Thus, the ecliptic longitude of the moon at 00:00 GMT on December 25, 1800 CE was 25AR57.

Figure 19: The orbit of the moon about the earth. Here, $G$, $L$, $N$, $N'$, $\Omega$, $F$, and $\Upsilon$ represent the earth, moon, ascending node, descending node, longitude of the ascending node, argument of latitude, and vernal equinox, respectively. View is from northern ecliptic pole. The moon orbits counterclockwise.

A model of the moon's ecliptic latitude is needed in order to predict the occurrence of solar and lunar eclipses. Figure 19 shows a top view of the moon's orbit about the earth. The plane of this orbit is fixed, but slightly tilted with respect to the plane of the ecliptic (i.e., the plane of the sun's apparent orbit about the earth). Let the two planes intersect along the line of nodes, $NGN'$. Here, $N$ is the point at which the orbit crosses the ecliptic plane from south to north (in the direction of the moon's orbital motion), and is termed the ascending node. Likewise, $N'$ is the point at which the orbit crosses the ecliptic plane from north to south, and is called the descending node. Incidentally, the line of nodes must pass through the earth, $G$, since it is common to both planes. The angle, $\Omega$, subtended between $GN$ and the radius vector, $G\Upsilon$, connecting the earth to the vernal equinox, is known as the longitude of the ascending node. Note, incidentally, that the ascending node precessess in the opposite direction to the moon's orbital motion at the rate $\breve{n}-n = 5.2954\times 10^{-2}\, ^\circ$ per day, or $360^\circ$ in 18.6 years. This unusually large precession rate is another consequence of the sun's strong perturbing influence on the moon's orbit. Let the line $MGM'$ lie in the plane of the moon's orbit such that it is perpendicular to $NGN'$. The inclination, $i$, of the moon's orbital plane is the angle that $GM$ subtends with its projection onto the ecliptic plane. Likewise, the moon's ecliptic longitude, $\beta$, is the angle that $GL$ subtends with its projection onto the ecliptic plane. Simple geometry yields $\sin\beta = \sin i\,\sin F$, where $F$ is the angle between $GL$ and $GN$. This angle is termed the argument of latitude. Now, it is easily seen that $F \simeq \lambda-\Omega$, where $\lambda$ is the moon's ecliptic longitude (i.e., the angle subtended between $GL$ and $G\Upsilon$). Here, we are assuming that $i$ is relatively small. The mean argument of latitude is defined $\bar{F} = \bar{\lambda}-\Omega$. Hence, our model for the moon's ecliptic latitude becomes

$$F = \bar{F}+q_1+q_2+q_3+q_4+q_5,$$ (108)

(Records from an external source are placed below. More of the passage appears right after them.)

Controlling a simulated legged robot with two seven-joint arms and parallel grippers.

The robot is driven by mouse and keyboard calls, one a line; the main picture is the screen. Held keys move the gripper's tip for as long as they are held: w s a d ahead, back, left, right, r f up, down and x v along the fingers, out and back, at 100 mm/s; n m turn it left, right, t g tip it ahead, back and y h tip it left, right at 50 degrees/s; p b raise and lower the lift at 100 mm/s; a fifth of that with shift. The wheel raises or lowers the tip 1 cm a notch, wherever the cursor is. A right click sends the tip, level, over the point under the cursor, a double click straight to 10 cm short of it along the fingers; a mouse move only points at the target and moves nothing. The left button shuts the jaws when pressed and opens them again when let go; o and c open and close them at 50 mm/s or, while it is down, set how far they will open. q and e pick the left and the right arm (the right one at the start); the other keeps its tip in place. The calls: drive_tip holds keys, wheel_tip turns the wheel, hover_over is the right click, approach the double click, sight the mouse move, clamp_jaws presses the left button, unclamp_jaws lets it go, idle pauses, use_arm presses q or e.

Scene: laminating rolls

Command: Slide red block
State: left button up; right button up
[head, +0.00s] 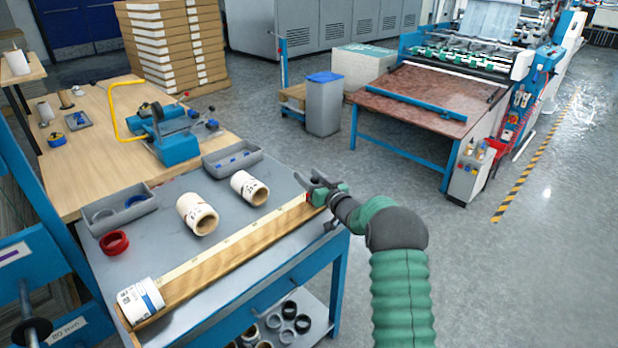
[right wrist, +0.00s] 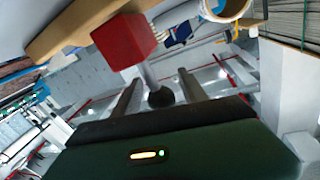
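The red block (right wrist: 125,40) sits at the right end of the wooden measuring rail (head: 235,252). It shows as a small red patch (head: 309,198) in the head view, mostly hidden by my right gripper (head: 316,183). In the right wrist view a metal post with a black ball knob (right wrist: 160,97) sticks out from the block towards me. The two fingers of my right gripper (right wrist: 158,92) are apart, one on each side of the knob, with visible gaps. My left gripper is not in view.
A blue tool with a yellow handle (head: 172,135) stands on the wooden bench.

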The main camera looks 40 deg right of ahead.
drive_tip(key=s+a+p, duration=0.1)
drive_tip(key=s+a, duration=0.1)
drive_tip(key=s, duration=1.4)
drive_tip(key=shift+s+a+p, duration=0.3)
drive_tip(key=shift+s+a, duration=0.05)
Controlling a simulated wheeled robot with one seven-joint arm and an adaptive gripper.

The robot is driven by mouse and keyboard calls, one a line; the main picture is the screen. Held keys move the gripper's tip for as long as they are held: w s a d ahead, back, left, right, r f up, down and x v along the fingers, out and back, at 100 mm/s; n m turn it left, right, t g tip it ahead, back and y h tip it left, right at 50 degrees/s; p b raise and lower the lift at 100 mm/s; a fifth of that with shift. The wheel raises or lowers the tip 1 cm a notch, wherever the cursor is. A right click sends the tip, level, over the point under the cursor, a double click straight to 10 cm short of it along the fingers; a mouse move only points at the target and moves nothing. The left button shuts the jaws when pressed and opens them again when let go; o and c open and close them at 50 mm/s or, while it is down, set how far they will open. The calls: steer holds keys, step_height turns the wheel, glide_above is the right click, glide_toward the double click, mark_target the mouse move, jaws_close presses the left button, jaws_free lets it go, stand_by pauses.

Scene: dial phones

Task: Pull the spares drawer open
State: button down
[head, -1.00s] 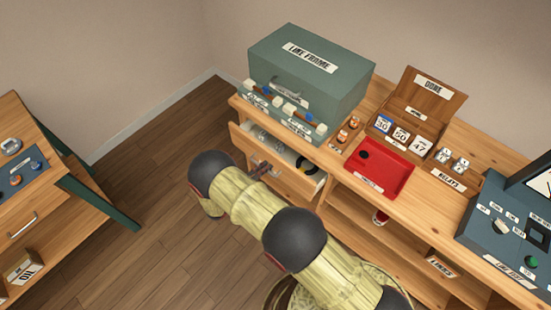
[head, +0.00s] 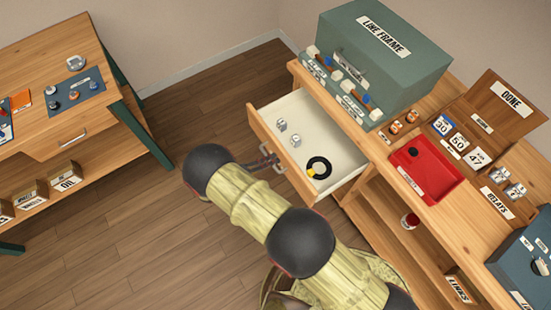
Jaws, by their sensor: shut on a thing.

$$\sin\beta = \sin i\,\sin F.$$ (109)

The value of the lunar inclination, $i$, for the J2000 epoch is specified in Table 35. The above model is capable of matching NASA ephemeris data during the years 1995-2006 CE with a mean error of $6'$, and a maximum error of $11'$.

The ecliptic latitude of the moon can be calculated with the aid of Table 38. The procedure for using this table is as follows:

1. Determine the fractional Julian day number, $t$, corresponding to the date and time at which the moon's ecliptic latitude is to be calculated with the aid of Tables 1-3. Form $\Delta t = t-t_0$, where $t_0= 2\,451\,545.0$ is the epoch.
2. Calculate the lunar mean argument of latitude, $\bar{F}$, and the five lunar anomalies, $q_1$-$q_5$, using the procedure outlined earlier in this section.
3. Form the argument $F = \bar{F}+q_1+q_2+q_3+q_4+q_5$. Add as many multiples of $360^\circ$ to $F$ as is required to make it fall in the range $0^\circ$ to $360^\circ$. Round $F$ to the nearest degree.
4. Enter Table 38 with the value of $F$ and take out the lunar ecliptic latitude, $\beta$. It is necessary to interpolate if $F$ is odd.

For example, we have already seen that at 00:00 GMT on May 5, 2005 CE the lunar mean argument of latitude, and the lunar anomalies, were $\bar{F}=337.132^\circ$, and $q_1=5.555^\circ$, $q_2=-0.663^\circ$, $q_3=-0.631^\circ$, $q_4=-0.139^\circ$, and $q_5=0.086^\circ$, respectively. Hence, $F=\bar{F}+q_1+q_2+q_3+q_4+q_5 =337.132+5.555-0.663-0.631-0.139+0.086\simeq 341^\circ$. Thus, according to Table 38, the ecliptic latitude of the moon at 00:00 GMT on May 5, 2005 CE was $-1.680^\circ\simeq -1^\circ 41'$.

Figure 20: The moon, $L$, as viewed by a hypothetical observer, $C$, at the center of the earth, and a real observer, $X$, on the surface of the earth.

Now, it turns out that the moon is sufficiently close to the earth that its position in the sky is significantly modified by parallax. All of our previous analysis applies to a hypothetical observer situated at the center of the earth. Consider a real observer situated on the earth's surface. It can be seen from Fig. 20 that the altitude of the moon is $a'$ for the real observer, and $a$ for the hypothetical observer. Simple trigonometry reveals that $a' = a-\delta a$, which implies that the real observer sees the moon at a lower altitude than the hypothetical observer. Let $R$ be the radius of the earth, and $r$ the distance from the center of the earth to the moon. More simple trigonometry yields

$$\sin \delta a = \frac{R}{r}\,\cos a'.$$ (110)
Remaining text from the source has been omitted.